Questions of proximate cause have arisen frequently in vehicular homicide cases. See, e.g., State v. McAllister, 60 Wn.App. 654, 806 P.2d 772 (1991) (defendant's conviction in a vehicular homicide prosecution reversed because the defendant's negligence, if any, may have been superseded by the negligence of the defendant's wife in improperly securing a door of the vehicle, which the victim later fell through), overruled on other grounds by State v. Roggenkamp, 153 Wn.2d 614, 106 P.3d 196 (2005); State v. Judge, 100 Wn.2d 706, 675 P.2d 219 (1984); State v. Jacobsen, 74 Wn.2d 36, 442 P.2d 629 (1968). For further discussion of proximate cause under the vehicular homicide statute, see the Comment to WPIC 90.02 (Vehicular Homicide—Elements).
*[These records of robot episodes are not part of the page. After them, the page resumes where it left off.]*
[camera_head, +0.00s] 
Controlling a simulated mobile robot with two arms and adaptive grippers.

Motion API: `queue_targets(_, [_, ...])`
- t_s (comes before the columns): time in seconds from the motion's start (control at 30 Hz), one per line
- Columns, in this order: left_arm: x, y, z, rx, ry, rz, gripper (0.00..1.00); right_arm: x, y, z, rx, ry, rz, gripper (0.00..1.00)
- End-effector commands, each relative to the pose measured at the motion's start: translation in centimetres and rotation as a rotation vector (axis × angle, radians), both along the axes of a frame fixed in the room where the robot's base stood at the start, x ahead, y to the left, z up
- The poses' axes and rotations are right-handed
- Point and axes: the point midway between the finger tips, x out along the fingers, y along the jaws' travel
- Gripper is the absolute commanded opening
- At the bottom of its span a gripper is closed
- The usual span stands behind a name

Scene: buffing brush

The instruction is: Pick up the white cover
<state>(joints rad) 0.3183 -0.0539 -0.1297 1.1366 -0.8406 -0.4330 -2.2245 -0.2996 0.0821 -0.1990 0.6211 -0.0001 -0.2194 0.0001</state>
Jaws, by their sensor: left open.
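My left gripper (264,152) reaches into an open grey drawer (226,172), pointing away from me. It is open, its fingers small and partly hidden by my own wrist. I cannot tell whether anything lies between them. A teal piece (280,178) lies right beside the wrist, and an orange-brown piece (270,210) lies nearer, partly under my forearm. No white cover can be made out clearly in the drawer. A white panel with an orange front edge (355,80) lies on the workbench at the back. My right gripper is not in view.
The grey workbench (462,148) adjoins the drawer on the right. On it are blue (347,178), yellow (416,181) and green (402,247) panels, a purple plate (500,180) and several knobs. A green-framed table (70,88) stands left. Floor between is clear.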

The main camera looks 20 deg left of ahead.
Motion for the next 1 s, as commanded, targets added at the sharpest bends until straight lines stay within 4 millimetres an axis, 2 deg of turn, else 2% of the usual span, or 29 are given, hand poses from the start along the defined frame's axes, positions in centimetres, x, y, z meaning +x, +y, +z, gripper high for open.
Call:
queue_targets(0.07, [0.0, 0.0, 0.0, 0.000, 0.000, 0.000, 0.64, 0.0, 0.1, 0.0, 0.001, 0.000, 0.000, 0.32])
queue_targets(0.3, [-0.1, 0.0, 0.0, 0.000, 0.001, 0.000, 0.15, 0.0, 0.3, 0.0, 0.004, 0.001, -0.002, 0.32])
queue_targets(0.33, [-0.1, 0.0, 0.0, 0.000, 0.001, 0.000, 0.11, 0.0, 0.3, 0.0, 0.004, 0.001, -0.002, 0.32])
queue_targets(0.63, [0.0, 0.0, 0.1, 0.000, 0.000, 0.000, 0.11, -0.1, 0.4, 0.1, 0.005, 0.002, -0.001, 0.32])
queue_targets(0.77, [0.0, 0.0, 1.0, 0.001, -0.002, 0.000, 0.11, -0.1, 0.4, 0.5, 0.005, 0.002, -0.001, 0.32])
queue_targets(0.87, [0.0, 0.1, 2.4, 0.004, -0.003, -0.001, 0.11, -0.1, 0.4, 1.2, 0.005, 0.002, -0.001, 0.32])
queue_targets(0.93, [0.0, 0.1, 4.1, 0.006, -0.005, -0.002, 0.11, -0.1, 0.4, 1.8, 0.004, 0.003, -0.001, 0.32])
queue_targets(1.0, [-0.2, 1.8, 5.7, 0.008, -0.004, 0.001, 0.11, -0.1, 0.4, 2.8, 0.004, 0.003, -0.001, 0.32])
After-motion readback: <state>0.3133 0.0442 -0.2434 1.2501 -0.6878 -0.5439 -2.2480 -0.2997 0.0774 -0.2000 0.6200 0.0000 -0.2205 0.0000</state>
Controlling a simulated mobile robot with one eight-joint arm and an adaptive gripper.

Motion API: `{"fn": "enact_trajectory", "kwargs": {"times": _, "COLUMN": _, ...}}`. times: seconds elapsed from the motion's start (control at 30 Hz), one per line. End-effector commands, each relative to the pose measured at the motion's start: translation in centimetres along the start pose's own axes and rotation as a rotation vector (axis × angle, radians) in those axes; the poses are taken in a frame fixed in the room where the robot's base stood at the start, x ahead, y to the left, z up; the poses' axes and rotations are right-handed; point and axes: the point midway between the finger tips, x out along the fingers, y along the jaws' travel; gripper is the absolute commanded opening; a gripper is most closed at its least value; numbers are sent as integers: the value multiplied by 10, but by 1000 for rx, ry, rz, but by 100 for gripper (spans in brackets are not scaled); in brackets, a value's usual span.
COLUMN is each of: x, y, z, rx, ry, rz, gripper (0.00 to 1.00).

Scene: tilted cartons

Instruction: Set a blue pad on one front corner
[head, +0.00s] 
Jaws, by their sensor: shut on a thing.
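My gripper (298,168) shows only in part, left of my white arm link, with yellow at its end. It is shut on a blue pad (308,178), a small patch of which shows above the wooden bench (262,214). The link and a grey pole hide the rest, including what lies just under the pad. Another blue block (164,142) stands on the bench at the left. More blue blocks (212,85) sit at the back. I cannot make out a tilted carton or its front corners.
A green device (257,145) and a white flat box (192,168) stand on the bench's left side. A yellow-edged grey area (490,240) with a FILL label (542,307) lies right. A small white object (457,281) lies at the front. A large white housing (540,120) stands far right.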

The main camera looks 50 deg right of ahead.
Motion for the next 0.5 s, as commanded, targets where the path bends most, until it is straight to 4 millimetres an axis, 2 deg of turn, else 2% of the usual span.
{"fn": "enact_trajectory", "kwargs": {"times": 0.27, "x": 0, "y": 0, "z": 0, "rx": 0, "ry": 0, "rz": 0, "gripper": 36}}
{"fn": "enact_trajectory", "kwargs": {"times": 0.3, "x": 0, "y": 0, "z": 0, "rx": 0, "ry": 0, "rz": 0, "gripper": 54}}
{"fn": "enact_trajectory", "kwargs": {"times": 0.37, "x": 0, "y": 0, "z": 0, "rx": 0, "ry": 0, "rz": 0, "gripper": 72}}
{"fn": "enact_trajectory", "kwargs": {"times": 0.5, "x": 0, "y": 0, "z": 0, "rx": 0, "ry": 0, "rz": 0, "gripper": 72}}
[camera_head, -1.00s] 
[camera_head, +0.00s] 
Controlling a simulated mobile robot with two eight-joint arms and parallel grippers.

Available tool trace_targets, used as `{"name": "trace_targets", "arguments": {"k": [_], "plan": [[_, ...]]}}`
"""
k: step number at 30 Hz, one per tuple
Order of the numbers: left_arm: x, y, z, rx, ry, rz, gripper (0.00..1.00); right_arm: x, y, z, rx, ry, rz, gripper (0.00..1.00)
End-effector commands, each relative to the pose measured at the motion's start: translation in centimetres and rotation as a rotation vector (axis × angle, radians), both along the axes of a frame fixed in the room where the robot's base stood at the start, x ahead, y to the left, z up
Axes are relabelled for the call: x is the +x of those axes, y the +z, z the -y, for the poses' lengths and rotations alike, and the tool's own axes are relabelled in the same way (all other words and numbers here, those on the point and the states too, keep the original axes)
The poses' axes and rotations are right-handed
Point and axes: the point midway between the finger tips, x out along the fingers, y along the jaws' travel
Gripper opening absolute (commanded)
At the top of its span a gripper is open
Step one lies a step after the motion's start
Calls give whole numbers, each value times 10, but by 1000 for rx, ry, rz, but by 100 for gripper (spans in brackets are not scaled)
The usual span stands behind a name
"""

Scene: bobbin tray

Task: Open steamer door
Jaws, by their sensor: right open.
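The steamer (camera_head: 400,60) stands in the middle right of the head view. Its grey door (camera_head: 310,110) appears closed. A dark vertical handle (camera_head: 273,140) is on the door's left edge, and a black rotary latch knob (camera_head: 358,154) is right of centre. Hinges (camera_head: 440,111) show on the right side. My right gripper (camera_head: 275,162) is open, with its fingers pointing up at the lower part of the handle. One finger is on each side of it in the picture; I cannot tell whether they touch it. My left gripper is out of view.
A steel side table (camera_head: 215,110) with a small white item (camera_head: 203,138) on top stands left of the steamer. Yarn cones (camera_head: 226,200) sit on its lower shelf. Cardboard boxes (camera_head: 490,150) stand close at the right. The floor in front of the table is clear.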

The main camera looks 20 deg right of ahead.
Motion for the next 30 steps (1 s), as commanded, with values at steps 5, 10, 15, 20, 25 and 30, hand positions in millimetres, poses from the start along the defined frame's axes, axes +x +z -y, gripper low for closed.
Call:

In State v. Yates, 64 Wn.App. 345, 824 P.2d 519 (1992), a prosecution for aggravated first degree murder, it was held that the removal of life support from the victim was not a legally cognizable cause of death, since the defendant's conduct created the need for life support in the first instance and the removal of support was not independent of the defendant's conduct. WPIC 25.03 should not be used for similar cases involving removal of life support.
A superseding intervening cause negates the element of proximate causation. As a result, the State has the burden of disproving the existence of a superseding cause. This burden, however, need not be expressly stated in the jury instructions. It is sufficient to explain that (1) the State has the burden of proving all elements of the crime, (2) proximate causation is an element, (3) if a superseding intervening cause exists, proximate causation is absent, and (4) the defendant has no burden of proof. State v. Imokawa, 194 Wn.2d 391, 450 P.3d 159 (2019).
For a general discussion of the burden of proof on defenses, see WPIC 14.00 (Defenses— Introduction).